In fact, if you’re a fan of slow-cooked beef brisket but find the whole process too long-winded, then give tri-tip a go instead!
You can cook a tri-tip joint in just the same way as beef brisket, but in far less time. This gives you a great alternative to brisket that fits perfectly into a busy modern lifestyle!
The main difference between picanha and tri-tip in terms of nutritional value is the levels of fat, but this varies widely from one cut of meat to the next.
Picanha is famed for its fatty cap, which adds flavor and moisture to the meat. Some butchers trim this away, which you might prefer if you wish to avoid fatty foods. However, do this at your own risk, as the flavor may well be compromised!
Like all cuts of sirloin, both picanha and tri-tip are packed full of nutritional benefits, but they all have their downsides too.

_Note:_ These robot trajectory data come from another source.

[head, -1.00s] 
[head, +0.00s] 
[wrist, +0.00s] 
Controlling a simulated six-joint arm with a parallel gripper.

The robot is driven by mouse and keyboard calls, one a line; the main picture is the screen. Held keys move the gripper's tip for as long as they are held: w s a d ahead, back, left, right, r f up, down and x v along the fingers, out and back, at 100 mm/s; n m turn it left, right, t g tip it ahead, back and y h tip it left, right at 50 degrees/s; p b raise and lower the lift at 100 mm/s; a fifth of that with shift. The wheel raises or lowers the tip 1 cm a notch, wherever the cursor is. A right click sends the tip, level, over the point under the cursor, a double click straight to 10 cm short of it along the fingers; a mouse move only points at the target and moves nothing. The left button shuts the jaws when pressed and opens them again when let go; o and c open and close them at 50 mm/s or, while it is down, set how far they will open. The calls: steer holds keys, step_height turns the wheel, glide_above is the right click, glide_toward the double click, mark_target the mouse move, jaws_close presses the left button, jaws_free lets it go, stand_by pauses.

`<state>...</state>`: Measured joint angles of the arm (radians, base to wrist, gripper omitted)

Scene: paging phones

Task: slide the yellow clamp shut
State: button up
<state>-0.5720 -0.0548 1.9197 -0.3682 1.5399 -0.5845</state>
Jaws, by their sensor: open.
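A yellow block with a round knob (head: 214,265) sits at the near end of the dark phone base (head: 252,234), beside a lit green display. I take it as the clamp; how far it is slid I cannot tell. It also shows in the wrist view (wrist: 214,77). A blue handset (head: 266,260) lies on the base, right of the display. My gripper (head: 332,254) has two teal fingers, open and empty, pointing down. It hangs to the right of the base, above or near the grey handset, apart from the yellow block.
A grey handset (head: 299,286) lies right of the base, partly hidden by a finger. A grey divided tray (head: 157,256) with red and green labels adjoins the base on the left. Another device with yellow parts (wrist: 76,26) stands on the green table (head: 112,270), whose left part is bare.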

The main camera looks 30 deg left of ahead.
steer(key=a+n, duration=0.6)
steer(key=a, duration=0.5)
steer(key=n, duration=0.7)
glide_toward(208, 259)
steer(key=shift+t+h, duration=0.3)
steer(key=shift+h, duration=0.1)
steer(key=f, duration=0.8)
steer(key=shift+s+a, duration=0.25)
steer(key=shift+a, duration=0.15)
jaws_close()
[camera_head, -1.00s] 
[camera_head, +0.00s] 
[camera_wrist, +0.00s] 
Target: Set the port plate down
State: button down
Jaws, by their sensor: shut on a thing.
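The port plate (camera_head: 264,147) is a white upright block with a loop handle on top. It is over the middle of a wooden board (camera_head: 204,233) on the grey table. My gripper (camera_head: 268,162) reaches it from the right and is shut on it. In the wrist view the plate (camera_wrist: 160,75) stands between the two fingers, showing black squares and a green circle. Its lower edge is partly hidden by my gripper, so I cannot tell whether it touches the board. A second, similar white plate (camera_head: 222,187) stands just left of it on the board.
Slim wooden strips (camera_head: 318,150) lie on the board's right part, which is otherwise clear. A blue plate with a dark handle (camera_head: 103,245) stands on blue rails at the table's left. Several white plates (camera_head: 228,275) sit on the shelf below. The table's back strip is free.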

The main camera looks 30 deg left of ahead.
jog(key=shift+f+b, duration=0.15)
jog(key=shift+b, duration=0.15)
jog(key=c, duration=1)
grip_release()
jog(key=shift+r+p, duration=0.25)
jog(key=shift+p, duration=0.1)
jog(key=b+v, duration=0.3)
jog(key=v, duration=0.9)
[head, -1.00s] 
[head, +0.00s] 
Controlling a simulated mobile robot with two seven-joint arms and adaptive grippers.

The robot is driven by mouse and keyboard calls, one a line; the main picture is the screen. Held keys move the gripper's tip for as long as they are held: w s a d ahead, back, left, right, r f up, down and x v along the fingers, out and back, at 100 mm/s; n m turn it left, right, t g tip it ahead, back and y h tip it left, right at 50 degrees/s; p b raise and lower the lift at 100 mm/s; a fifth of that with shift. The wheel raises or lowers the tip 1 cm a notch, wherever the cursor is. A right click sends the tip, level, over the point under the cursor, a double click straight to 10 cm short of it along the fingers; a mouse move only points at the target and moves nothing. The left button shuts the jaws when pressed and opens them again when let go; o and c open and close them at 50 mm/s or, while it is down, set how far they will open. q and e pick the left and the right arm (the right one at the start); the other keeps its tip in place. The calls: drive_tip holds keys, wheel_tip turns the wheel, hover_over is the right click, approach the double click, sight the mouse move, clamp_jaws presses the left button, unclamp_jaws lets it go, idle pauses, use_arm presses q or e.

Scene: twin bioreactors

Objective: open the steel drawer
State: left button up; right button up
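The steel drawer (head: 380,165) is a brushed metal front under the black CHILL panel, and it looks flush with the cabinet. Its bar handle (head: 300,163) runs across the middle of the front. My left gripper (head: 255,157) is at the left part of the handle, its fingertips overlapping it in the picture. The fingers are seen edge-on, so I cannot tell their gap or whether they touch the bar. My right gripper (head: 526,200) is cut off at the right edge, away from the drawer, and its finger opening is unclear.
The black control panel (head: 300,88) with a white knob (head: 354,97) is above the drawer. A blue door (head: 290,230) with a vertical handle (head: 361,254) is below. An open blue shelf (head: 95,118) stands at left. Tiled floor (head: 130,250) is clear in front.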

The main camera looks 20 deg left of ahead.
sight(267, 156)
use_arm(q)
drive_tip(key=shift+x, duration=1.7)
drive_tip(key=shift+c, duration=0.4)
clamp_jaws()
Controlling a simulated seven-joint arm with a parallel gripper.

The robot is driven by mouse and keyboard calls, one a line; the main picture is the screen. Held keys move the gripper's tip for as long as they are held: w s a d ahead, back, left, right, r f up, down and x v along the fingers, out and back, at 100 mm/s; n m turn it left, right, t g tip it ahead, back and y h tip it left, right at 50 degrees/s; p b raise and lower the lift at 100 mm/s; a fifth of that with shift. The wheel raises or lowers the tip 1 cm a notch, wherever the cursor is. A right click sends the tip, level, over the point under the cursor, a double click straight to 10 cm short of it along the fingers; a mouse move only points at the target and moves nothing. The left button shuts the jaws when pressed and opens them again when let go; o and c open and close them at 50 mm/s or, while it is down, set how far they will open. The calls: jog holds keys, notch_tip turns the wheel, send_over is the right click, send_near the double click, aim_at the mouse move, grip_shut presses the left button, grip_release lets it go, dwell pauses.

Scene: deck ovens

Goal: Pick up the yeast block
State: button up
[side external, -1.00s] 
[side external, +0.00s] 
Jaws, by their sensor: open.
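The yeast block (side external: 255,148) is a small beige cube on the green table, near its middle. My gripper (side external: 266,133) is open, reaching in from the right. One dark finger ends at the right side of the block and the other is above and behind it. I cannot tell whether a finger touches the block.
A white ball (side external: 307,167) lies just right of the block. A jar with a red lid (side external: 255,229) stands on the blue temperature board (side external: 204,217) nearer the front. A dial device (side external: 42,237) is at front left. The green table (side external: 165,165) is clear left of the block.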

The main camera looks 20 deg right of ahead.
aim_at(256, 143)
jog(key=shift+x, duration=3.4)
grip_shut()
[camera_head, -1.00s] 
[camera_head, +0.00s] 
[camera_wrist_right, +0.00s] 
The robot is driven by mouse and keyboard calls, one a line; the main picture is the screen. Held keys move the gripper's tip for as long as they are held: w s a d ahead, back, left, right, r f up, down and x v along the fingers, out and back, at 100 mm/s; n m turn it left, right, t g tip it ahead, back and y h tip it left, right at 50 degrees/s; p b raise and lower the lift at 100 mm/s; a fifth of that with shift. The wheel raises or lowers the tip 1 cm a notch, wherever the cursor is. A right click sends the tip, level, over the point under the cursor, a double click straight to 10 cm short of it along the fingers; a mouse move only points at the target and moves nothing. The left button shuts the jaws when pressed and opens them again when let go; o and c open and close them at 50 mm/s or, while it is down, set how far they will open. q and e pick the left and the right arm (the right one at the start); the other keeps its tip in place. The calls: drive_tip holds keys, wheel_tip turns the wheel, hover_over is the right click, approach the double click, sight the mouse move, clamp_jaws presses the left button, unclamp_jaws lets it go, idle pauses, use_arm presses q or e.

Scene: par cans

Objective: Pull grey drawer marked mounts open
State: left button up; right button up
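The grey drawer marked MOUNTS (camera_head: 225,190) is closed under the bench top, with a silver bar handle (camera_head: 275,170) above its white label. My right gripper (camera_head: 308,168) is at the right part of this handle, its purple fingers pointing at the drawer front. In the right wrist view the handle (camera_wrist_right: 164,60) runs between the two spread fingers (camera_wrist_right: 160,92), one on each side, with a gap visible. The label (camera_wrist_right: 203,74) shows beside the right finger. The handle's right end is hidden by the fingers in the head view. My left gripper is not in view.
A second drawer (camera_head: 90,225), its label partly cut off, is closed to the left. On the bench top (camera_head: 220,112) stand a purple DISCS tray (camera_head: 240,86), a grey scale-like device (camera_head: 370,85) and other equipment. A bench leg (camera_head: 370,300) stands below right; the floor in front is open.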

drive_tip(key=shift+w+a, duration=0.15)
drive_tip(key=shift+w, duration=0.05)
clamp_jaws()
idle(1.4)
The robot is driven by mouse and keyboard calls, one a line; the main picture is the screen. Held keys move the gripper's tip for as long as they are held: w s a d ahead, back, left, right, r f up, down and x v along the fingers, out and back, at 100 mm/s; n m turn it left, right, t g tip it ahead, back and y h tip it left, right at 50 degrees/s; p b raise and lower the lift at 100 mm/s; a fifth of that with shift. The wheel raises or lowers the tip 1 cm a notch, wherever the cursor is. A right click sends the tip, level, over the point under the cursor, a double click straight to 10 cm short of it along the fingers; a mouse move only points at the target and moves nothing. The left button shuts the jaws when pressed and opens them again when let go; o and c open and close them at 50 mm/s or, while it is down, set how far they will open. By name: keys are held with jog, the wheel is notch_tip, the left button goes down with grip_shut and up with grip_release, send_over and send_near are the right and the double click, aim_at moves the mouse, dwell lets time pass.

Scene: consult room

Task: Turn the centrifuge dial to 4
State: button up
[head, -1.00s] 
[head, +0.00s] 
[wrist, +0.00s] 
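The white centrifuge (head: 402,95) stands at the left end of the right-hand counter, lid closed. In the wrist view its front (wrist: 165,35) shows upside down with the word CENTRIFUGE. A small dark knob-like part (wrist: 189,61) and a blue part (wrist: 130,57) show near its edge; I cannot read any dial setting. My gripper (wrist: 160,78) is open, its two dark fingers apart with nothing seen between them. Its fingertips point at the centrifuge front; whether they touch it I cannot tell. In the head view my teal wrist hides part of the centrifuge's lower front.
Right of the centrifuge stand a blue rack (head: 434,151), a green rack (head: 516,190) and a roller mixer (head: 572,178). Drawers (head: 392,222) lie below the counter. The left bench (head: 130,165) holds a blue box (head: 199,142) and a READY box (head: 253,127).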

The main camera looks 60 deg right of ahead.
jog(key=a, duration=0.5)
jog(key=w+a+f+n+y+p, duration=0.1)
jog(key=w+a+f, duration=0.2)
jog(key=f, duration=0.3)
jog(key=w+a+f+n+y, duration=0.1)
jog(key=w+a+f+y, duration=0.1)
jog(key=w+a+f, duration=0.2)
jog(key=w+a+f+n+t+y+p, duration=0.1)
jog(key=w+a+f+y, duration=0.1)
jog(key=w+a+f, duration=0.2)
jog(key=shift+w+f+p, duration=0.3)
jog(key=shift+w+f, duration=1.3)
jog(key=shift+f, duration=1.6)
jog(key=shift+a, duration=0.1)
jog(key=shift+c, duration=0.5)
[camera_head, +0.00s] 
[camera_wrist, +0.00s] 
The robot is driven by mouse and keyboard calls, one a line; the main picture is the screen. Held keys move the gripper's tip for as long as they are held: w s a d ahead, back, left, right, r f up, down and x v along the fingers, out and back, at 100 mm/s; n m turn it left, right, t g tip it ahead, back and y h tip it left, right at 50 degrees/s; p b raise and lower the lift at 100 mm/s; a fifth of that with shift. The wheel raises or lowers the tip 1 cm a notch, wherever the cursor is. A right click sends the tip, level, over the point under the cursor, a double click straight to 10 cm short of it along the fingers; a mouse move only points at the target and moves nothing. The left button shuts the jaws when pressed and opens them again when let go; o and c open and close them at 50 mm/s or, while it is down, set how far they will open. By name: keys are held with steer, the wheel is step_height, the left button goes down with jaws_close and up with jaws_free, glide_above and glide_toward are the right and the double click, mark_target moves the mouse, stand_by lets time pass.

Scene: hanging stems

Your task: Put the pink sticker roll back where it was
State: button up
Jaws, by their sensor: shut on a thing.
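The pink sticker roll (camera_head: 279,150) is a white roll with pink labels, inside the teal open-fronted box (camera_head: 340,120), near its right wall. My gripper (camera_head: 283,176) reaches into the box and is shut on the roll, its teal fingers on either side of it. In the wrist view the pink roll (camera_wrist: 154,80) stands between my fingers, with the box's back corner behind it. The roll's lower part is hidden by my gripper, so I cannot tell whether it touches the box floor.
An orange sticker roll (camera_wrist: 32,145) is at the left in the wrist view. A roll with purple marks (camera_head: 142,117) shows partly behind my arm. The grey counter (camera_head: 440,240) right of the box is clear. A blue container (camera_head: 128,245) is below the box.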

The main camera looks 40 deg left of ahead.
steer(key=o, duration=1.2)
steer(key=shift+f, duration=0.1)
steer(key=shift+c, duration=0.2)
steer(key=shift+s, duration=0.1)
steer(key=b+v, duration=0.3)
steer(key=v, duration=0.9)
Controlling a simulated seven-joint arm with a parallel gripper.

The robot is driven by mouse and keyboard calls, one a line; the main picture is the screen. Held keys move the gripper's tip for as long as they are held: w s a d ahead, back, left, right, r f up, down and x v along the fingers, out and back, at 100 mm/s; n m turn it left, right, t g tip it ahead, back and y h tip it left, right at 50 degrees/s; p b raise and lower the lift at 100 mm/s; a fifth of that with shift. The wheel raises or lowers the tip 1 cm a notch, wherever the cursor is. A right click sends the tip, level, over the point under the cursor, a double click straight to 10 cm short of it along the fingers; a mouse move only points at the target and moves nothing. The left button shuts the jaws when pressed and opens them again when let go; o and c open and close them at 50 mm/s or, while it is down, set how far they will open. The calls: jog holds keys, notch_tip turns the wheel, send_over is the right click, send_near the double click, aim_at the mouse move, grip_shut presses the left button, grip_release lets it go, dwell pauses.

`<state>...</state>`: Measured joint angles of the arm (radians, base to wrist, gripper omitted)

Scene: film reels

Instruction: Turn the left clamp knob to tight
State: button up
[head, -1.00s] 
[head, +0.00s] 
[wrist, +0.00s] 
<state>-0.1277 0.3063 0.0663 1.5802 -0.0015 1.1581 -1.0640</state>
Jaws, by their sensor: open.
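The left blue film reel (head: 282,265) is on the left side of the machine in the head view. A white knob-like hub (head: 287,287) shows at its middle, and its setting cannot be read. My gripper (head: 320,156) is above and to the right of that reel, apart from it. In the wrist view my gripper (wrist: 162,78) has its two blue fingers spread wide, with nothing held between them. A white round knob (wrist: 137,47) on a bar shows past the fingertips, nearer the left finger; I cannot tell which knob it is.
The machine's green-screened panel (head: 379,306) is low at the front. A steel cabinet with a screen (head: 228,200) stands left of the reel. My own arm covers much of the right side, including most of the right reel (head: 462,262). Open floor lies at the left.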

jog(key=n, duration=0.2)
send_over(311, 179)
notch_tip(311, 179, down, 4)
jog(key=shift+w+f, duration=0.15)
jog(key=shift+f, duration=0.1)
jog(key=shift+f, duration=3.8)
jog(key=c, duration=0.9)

Nutritionists advise that we should eat red meat such as beef in moderation, sticking to no more than 18 ounces per week, split into 3-4 portions.
How To Cook Picanha
The traditional Brazillian way to cook picanha is on a traditional barbecue called a churrasco.
The joint of meat is sliced into thick steaks, which are then threaded onto long metal skewers. Each meat is folded over into a crescent shape and seasoned with salt and pepper.
The skewers are cooked over charcoal for around 20 minutes, turning over 2-3 times during the process. Once cooked, the picanha is then served to order.
If you’ve ever been to a traditional Brazilian restaurant, you will no doubt have seen the waiters walking around with huge skewers of meat, carving them directly onto the diners’ plates. Absolutely delicious!
How To Cook Tri-Tip
Traditionally, tri-tip would be cooked in a smoker to bring out the very best of this beautifully marbled cut of meat.
This joint of meat is cooked whole until medium rare, then sliced into steaks for serving. It should be cooked in an oven at low heat or placed in a smoker for around 45 minutes until the internal temperature reaches 130°F.
The cooked meat is then transferred to a hot grill or griddle and seared on the outside. Rest the meat for 5-10 minutes, then slice into ½-inch thick steaks for serving.